PROVIDED DATA:
========================
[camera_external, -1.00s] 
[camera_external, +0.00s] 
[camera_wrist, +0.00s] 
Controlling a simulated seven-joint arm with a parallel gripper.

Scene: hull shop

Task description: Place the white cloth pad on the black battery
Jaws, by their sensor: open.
========================
YOUR OBJECTIVE: Copy every line verbatim.

THE SOLUTION:
[camera_external, -1.00s] 
[camera_external, +0.00s] 
[camera_wrist, +0.00s] 
Controlling a simulated seven-joint arm with a parallel gripper.

Scene: hull shop

Task description: Place the white cloth pad on the black battery
Jaws, by their sensor: open.

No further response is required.